On Sun, Feb 25, 2024 at 4:57 PM Mark Saad <nones...@longcount.org> wrote:
>
> H
>
> On Sun, Feb 25, 2024 at 6:51 PM Rick Macklem <rick.mack...@gmail.com> wrote:
>>
>> On Sun, Feb 25, 2024 at 1:21 AM <tue...@freebsd.org> wrote:
>> >
>> > CAUTION: This email originated from outside of the University of Guelph. 
>> > Do not click links or open attachments unless you recognize the sender and 
>> > know the content is safe. If in doubt, forward suspicious emails to 
>> > ith...@uoguelph.ca.
>> >
>> >
>> > > On Feb 25, 2024, at 01:18, Hannes Hauswedell <h2+lists2...@fsfe.org> 
>> > > wrote:
>> > >
>> > > Hi everyone,
>> > >
>> > > I am coming here from
>> > > https://bugs.freebsd.org/bugzilla/show_bug.cgi?id=2771971160
>> > I guess this should read:
>> > https://bugs.freebsd.org/bugzilla/show_bug.cgi?id=277197
>> Btw, what Hannes reported in the PR was that performance was
>> about the same for Linux and FreeBSD NFS clients when the link
>> was using a 1500byte ethernet frames.
>> However, Linux performs much better with 9K jumbo frames
>> whereas FreeBSD performance does not improve for 9K jumbo
>> frames. (Some mount options I suggested did help somewhat
>> for FreeBSD. Basically increasing rsize/wsize did help, but he
>> still sees performance below what Linux gets when 9K jumbo frames
>> are used. (I did note the potential problem of mbuf cluster pool
>> fragmentation when 9K jumbo frames are used, although I did not
>> intent to imply that this issue is involved, just that it is a known
>> deficiency that "might" be a factor.)
>>
>> rick
>> >
>> > Best regards
>> > Michael
>> > >
>> > > TL;DR:
>> > >
>> > > * I have a FreeBSD14 Server and Client with an Intel X540 (ix) adaptor 
>> > > each.
>> > > * I am trying to improve the NFS throughput.
>> > > * I get 1160 MiB/s via nc, but only ~200 MiB/s via NFS.
>> > > * Increasing rsize and wsize to 1 MiB increases throughput to 395 MiB/s
>> > > * But a Linux client achieves 560-600 MiB/s with any rsize.
>> > > * The mtu is set to 9000 but this doesn't make a difference for the 
>> > > FreeBSD client (it does make a difference for Linux).
>> > >
>> > > I assume < 400 MiB/s is not the expected performance?
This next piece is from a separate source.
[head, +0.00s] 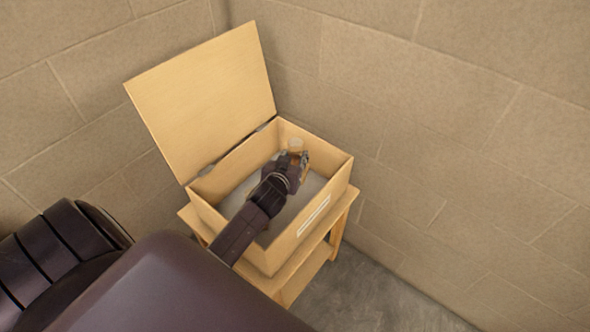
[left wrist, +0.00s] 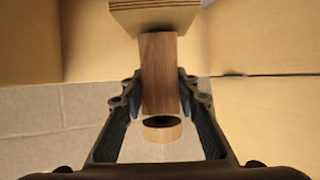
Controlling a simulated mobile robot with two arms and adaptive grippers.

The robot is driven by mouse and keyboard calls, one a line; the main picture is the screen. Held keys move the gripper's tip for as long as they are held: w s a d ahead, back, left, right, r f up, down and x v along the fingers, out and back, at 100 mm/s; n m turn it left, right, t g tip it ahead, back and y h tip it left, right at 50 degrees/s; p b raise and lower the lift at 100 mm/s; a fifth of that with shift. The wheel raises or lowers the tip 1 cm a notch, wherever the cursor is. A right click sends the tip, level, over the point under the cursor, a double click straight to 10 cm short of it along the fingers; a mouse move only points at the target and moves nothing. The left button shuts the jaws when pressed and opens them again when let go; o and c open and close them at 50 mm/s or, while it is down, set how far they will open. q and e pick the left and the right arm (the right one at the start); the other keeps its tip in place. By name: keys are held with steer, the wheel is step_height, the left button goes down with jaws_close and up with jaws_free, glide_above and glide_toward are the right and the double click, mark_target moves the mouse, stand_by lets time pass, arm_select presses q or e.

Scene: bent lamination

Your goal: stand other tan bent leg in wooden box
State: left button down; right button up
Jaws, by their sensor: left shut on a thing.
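The wooden box (head: 318,212) stands open, its lid raised at the back left. My left gripper (head: 293,166) reaches down into the box near its far right corner. In the left wrist view, my left gripper (left wrist: 160,90) is shut on a brown wooden piece (left wrist: 159,65), which I take for the tan bent leg. A paler layered wooden part (left wrist: 157,17) shows above it, and a round tan end (left wrist: 163,132) with a dark band shows below. In the head view, a small tan part (head: 296,145) shows at the fingertips. Most of the leg is hidden, and I cannot tell whether it touches the floor. My right gripper is out of view.
The box's raised lid (head: 205,95) leans back toward the wall. The box sits on a small wooden table (head: 341,222) in a corner of tan block walls (head: 440,120). The grey box floor (head: 248,190) looks clear at the left. Bare grey ground (head: 370,285) lies at the right.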

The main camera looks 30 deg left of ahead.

Do you have any 
>> > > advice on debugging this?
>> > >
>> > > Thank you for your help,
>> > > Hannes
>> > >
>> >
>> >
>> >
>>
>  Hannes
>    In the dmesg posted I see that you have a epair loaded . Are you trying to 
> do NFS inside of a Jail ?
>
> Rick, Didn't someone from Isilon or Dell/EMC post about the 9K frames a long 
> time ago ?  I know in isilon land
> their FreeBSD can do this, but I can't say I have any idea how it's being 
> done. They do have some kernel auto-tune magic as well
> to find optimal send and receive buffers. Maybe what we are seeing is Linux 
> having better ergonomics on buffers out of the box ?
>
Oops, my bad. Yes, I just took a quick look and it appears that jumbo
mbuf clusters
are now allocated from separate uma_zones, so the fragmentation problem should
not exist. (I hadn't heard about this for quite a while, but hadn't
noticed a commit
fixing it I'll wade through the commit log to see when it got changed tomorrow.)

So, I think the above comment should be ignored, unless others need to correct
it further.

Sorry about this, rick
ps: I have no idea how Linux does network buffers.

> Hannes
>   Can you post your boot.conf and sysctl.conf settings.